I do recommend this album as an inexpensive and readily available introduction to the still mostly hidden glories of the Basements. Until Sony/Columbia or Dylan decides to grace this world with an official proper release of this material, The Basement Tapes double album will have to suffice. It's a great listen, really. Nothing at all like Blonde on Blonde, which preceded it, or John Wesley Harding, which followed it. The Basement music is timeless, deathless, often beautiful, sometimes humorously beaut!iful, sometimes poignant, and occasionally absolutely ravishing in its' exploration of what lies at the heart of what Greil Marcus termed the "weird, old America." Robertson's terse, economical guitar solo at the end of "Goin' to Acapulco" is a gem all by itself. Don't miss it.

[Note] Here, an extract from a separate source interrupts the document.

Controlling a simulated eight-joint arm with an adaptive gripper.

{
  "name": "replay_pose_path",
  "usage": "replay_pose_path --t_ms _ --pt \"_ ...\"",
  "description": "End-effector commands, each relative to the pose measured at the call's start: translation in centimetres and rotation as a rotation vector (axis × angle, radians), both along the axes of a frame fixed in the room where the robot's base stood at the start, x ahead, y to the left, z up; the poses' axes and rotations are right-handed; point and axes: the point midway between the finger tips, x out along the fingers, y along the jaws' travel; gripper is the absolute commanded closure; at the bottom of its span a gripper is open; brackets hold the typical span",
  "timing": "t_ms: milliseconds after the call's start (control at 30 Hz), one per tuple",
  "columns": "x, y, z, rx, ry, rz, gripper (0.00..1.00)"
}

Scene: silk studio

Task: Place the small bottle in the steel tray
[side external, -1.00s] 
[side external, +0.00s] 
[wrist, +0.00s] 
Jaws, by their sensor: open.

We need a bootleg series edition
I know, I know . . . it seems inevitable perhaps that one will be produced someday. But as Columbia (and Dylan himself) have made major errors in reading the public's desires (see Infidels and the upcoming Bootleg Series addition) when and if in fact this will happen is anyone's guess. So I propose that anyone who would like to see a re-mastered authoritative edition (and not another "best-of" watered down compilation of live or alternate versions of Dylan tunes that, while wonderful, have been packaged and re-packaged in some form or another over and over again - - how many live versions of "Blowin' In the Wind" do we need anyway?) of some of the finest material Dylan ever produced ("Sign On the Cross" and "I'm Not There (1956)" (the latter of which has provided the title for a MAJOR MOTION PICTURE for God's sake) as well as covers of "Four Strong Winds" and "A Fool Such As I" and alternate tracks of great, if lesser known, tunes too numerous to list here) please take the advantage of this forum and simply respond to this review as helpful. Perhaps then Columbia will get the message. And hopefully they'll have the wherewithal to hire someone like Greil Marcus or Paul Williams (and not Jeff Rosen, who should have been fired from the Bootleg Series long ago) to oversee the project and make sure this music is finally given the treatment it deserves. "Some of these bootleggers, they make pretty good stuff."